Reina Lewis, an internationally renowned feminist scholar of postcolonialism, made a wonderful observation at a recent symposium held at the London College of Fashion. Remarking on the emergence of the “modest fashion blogosphere,” Lewis notes:
Women’s online discourse about modesty contributes a distinctively gendered strand to the emergence online of new forms of religious discourse usually regarded as a male sphere of activity . . . As women’s products and ideas circulate in the blogosphere, discussion fora, on YouTube, and through sales, we see the development of new networks with the potential to displace discourses about modesty into arenas beyond traditional religious authority structures.

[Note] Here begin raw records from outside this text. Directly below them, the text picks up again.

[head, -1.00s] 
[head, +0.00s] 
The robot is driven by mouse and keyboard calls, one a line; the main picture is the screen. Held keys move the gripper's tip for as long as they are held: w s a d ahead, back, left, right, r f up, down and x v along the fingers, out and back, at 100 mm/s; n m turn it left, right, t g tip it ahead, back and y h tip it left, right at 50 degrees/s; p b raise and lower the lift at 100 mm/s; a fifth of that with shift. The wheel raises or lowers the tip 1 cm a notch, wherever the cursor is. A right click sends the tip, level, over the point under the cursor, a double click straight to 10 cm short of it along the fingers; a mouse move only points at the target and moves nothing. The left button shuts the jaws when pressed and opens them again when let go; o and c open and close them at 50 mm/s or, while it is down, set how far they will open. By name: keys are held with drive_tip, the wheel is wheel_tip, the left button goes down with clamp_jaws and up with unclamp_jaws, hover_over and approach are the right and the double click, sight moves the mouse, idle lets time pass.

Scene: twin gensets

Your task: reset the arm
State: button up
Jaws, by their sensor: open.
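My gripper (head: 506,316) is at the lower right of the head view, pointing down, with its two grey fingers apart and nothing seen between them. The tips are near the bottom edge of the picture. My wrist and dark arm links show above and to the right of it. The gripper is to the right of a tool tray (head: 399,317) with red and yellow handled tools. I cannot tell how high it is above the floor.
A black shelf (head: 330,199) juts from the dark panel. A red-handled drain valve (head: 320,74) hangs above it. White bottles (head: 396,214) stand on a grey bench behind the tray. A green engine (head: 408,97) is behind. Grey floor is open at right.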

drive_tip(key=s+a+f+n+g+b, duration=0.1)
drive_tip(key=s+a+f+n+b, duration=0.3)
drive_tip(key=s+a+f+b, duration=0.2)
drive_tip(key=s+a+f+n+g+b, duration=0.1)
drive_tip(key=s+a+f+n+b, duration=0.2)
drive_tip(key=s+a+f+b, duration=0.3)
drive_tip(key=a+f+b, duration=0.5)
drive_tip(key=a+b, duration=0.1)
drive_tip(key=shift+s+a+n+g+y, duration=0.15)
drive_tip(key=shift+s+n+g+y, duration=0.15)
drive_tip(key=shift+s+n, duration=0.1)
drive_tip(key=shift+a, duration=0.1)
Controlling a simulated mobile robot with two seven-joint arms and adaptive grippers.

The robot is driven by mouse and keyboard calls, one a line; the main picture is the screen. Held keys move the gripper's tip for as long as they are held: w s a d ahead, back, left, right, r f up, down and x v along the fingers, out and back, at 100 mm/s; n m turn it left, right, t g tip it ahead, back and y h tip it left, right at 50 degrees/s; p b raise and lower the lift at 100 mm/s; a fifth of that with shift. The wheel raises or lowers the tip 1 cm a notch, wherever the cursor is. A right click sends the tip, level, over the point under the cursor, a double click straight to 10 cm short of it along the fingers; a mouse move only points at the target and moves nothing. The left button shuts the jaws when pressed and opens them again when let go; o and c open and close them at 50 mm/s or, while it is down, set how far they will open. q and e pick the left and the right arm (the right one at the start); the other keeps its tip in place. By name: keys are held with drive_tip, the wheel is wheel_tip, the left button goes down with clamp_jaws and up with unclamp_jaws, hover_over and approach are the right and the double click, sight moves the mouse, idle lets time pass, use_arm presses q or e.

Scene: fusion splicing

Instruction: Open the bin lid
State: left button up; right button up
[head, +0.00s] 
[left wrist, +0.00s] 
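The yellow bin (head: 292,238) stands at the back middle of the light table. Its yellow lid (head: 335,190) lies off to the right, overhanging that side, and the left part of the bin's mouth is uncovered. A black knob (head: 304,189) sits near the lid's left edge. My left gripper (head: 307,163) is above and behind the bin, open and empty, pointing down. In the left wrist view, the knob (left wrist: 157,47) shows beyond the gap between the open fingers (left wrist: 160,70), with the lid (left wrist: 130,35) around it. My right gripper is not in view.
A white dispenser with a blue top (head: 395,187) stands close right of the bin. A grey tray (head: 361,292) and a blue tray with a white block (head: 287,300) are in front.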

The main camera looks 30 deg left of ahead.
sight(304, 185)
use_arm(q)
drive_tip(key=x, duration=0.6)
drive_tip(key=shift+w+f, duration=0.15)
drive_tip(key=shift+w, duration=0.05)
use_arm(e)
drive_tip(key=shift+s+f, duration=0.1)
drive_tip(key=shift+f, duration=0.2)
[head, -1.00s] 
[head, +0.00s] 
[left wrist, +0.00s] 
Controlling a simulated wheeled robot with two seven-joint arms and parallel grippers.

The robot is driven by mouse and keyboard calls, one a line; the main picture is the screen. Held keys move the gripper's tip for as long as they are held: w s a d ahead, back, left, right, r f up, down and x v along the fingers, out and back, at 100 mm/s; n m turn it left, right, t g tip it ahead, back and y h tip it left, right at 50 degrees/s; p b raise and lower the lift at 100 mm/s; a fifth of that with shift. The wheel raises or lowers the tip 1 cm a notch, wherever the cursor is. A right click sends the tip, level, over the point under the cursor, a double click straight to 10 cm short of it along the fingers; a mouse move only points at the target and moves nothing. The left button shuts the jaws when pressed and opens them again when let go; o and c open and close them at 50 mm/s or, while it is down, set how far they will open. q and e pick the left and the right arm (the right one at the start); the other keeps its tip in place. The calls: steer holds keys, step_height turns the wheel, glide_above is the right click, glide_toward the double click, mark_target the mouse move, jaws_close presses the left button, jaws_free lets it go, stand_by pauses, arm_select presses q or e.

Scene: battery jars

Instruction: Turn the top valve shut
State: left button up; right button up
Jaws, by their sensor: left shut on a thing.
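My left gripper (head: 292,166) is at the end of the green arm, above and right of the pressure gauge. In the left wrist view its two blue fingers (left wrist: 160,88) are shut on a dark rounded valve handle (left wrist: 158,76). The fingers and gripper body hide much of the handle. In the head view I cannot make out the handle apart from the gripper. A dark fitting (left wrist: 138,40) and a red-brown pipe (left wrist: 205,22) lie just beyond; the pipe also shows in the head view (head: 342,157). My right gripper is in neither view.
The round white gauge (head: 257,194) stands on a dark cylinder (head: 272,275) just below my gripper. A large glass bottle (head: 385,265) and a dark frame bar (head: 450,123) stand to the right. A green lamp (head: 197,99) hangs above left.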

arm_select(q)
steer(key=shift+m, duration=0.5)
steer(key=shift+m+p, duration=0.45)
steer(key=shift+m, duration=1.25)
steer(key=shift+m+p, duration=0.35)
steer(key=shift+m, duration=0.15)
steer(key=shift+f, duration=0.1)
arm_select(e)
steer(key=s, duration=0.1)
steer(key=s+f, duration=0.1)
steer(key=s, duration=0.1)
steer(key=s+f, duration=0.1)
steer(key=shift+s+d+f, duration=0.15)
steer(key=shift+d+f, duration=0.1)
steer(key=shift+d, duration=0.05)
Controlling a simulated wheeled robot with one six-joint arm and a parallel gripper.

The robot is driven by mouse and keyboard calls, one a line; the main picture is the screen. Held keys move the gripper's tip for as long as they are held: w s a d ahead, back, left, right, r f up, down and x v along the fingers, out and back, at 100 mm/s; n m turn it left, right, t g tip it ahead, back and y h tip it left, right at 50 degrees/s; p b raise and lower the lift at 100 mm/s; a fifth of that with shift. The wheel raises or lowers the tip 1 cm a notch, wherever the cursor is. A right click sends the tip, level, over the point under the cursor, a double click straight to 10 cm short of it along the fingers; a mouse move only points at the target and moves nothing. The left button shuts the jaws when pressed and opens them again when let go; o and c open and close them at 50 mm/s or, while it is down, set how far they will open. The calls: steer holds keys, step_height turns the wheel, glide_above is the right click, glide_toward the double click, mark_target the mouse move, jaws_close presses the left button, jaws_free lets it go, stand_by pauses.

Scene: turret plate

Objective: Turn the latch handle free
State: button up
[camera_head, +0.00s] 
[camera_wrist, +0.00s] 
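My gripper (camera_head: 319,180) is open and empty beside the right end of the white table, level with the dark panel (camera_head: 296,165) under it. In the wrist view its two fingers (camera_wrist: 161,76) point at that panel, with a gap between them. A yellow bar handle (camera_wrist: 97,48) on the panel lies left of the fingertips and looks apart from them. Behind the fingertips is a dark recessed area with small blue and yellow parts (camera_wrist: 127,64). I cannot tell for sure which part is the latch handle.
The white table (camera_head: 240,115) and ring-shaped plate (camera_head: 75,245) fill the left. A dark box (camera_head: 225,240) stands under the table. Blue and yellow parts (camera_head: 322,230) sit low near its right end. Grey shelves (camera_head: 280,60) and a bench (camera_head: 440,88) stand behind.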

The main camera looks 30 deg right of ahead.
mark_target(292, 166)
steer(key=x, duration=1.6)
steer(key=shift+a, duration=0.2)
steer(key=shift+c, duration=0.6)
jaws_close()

In addition to modest fashion, blogs that celebrate—oftentimes quite critically—an array of non-normative raced, gendered, sexed, and sized bodies and fashions have also emerged to challenge the dominant messages of the fashion establishment. These aren’t always without their own problems but they’ve had an undeniable impact on the fashion system. Recall, for instance, the blog-initiated campaign in 2010 that pressured MAC and the design team Rodarte to abandon their collection of cosmetics with names like “Ghost Town,” “Factory,” and “Juarez” (referencing the bordertown notorious for the mass murders of women, many of whom are employed by the maquiladoras). Ordinary Internet users’ online discourse and actions not only sparked important conversations about violence against women and the role global capitalism plays in enabling this violence, the digital protest had a material effect. MAC ultimately pulled the lucrative line from distribution. As MAC President John Demsey posted on the company’s Facebook page, “We have heard the response of concerned global citizens loud and clear and are doing our very best to right our wrong.”In the age of interactive social media, consumers have at least one ear of the fashion establishment. It is up to us to speak.